Write out precisely the lines beginning with the line that contains "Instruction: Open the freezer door" and ending with the last line of the entries, and no other lines.

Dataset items
-.-.-

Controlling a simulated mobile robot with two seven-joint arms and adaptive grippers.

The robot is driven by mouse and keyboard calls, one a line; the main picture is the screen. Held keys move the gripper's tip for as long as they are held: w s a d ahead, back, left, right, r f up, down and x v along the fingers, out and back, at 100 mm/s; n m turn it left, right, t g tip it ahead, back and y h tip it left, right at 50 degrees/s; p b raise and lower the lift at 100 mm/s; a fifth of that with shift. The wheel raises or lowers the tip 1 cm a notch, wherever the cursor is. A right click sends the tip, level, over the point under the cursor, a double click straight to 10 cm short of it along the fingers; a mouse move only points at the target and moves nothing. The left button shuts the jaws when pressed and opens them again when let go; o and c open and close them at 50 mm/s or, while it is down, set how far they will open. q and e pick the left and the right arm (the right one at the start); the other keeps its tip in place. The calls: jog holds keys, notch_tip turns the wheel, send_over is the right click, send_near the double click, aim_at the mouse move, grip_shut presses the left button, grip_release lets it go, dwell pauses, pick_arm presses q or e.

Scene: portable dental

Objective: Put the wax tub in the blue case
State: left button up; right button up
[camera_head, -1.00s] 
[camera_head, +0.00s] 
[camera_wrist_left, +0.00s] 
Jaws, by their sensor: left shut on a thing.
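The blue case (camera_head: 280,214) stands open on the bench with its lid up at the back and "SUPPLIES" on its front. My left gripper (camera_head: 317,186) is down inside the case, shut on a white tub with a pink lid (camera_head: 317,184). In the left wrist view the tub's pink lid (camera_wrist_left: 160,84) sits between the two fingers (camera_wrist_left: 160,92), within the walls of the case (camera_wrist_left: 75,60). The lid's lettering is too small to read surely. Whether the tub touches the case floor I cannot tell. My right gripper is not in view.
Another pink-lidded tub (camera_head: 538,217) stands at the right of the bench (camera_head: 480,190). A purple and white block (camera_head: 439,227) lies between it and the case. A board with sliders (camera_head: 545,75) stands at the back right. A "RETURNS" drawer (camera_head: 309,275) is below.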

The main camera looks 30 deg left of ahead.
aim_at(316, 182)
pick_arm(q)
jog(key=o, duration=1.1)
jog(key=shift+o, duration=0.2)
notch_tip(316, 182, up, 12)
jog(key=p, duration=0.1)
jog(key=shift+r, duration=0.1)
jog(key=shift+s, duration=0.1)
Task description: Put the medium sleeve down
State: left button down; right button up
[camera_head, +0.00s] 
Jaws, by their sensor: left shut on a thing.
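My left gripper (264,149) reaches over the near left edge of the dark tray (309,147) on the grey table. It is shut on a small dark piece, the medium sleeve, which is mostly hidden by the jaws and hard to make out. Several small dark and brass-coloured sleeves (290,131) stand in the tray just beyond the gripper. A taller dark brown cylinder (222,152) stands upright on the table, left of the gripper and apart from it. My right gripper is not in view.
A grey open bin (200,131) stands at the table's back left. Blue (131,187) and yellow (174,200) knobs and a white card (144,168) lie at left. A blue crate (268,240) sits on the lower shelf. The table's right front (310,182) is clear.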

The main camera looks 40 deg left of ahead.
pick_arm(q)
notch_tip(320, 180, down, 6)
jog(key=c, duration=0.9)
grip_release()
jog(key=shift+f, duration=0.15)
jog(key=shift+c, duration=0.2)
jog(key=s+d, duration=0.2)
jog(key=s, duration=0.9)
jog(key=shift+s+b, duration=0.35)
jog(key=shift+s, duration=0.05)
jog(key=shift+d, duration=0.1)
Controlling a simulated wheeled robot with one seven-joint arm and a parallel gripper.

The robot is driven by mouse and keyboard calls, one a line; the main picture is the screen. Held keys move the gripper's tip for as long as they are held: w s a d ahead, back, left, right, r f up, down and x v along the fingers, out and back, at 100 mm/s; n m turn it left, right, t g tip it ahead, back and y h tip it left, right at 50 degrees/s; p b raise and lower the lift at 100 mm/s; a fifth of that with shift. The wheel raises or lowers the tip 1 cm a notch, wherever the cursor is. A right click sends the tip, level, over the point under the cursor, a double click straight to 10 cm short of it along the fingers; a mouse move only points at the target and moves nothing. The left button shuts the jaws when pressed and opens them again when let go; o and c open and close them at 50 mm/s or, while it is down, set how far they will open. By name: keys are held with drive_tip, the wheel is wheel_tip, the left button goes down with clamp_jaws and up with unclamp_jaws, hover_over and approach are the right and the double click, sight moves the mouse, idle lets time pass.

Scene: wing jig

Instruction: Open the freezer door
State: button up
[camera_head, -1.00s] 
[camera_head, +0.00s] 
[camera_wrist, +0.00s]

-.-.-

Answer:
Instruction: Open the freezer door
State: button up
[camera_head, -1.00s] 
[camera_head, +0.00s] 
[camera_wrist, +0.00s]

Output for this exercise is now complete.